As is often the case with unwelcome fads, things are likely to get worse before they get better. Colin Farrell’s late career has been a cornucopia of crawing into his cuffs – whether in True Detective or last year’s The North Water, in which, as seal-hunter from Dublin, he sounded like a Fontaines DC B-side played backwards. And what of pre-cancelled Johnny Depp, whose Captain Jack Sparrow corkscrewed from decent Keith Richards impersonation to ghastly gibbering and grousing?

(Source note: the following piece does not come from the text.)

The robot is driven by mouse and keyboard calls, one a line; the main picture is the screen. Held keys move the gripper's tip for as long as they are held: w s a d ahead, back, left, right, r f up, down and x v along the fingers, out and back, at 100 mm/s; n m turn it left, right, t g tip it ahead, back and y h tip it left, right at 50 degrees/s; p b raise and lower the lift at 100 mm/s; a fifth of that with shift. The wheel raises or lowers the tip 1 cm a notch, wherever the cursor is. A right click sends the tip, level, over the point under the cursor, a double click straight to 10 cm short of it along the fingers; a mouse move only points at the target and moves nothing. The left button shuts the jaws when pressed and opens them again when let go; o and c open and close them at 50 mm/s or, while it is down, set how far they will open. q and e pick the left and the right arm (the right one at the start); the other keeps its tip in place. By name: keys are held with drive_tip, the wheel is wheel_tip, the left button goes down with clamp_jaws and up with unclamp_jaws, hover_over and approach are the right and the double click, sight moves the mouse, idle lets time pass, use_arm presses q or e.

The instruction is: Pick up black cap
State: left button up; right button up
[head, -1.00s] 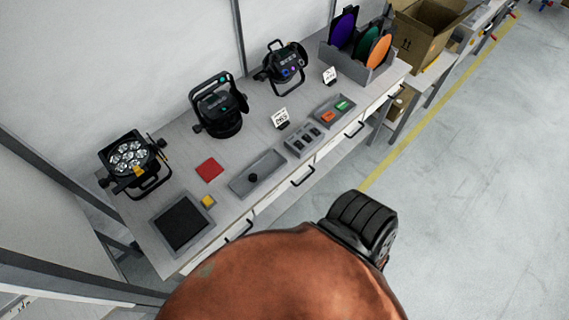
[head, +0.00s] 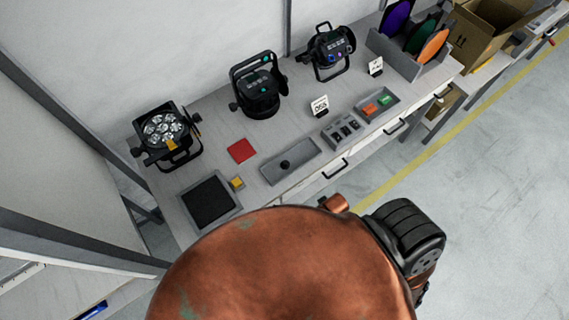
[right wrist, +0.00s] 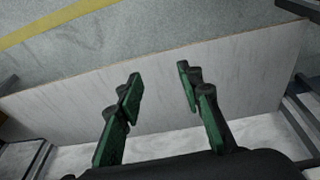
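The black cap (head: 285,164) is a small round dark piece lying in a shallow grey tray (head: 304,166) near the table's front edge in the head view. My right gripper (right wrist: 160,88) shows in the right wrist view with its two green-padded fingers apart and nothing between them. It is over a pale flat surface and the floor, and the cap is not in that view. My left gripper is not in any view. My own copper-coloured body covers the lower middle of the head view.
Several stage lights, such as one with clear lenses (head: 166,131), stand along the back of the table. A black pad (head: 209,201), yellow block (head: 237,182), red square (head: 242,150) and slotted grey tray (head: 342,130) surround the cap's tray. A cardboard box (head: 487,38) stands at far right.

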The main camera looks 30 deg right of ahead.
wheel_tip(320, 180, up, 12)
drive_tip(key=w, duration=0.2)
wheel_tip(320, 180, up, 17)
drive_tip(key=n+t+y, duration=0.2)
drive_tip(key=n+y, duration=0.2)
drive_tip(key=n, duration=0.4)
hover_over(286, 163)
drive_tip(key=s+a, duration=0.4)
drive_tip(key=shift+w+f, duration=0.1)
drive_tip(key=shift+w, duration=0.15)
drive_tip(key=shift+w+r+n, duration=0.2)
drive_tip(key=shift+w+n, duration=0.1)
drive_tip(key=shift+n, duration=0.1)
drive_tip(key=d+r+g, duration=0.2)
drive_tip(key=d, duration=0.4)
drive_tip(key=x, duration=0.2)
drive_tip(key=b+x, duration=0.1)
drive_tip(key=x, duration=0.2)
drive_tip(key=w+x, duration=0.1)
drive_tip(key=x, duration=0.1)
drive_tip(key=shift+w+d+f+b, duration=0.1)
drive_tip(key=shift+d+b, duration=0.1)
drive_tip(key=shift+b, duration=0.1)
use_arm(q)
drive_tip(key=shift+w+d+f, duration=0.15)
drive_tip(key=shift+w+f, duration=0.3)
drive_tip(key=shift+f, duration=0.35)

Colin Farrell in The North Water
Colin Farrell in The North Water

Driving the fad is a quest for “realism”. Directors increasingly believe hard-to-understand dialogue is a mark of authenticity. In an interview, last year with The Daily Telegraph Simon Clark, chairman of the Institute of Professional Sound and head of production sound recording at the National Film and TV School, said the directorial trend “is referred to as ‘realism’ by people who are in favour of it, and as ‘unintelligible’ by technicians like me”.

He elaborated: “If somebody stands on a set and they mumble, I will make a perfect recording of that happening. Yes, I can make it louder, but if a performer doesn’t make themselves clear I’m afraid there’s nothing I can do about that.”

Hardy’s performance as Bane was regarded as deeply odd in 2012. Today, it is bang on trend. We sit down to our favourite streaming shows or take our cinema seats half expecting a mishmash of mumbles (and, in the case of streaming, with the subtitle button at the ready). Having once sold us a glamorous glitter-strewn version of reality, it feels that today Hollywood wants to take us to a space where, even if they could hear you scream, they probably couldn’t work out what you were saying.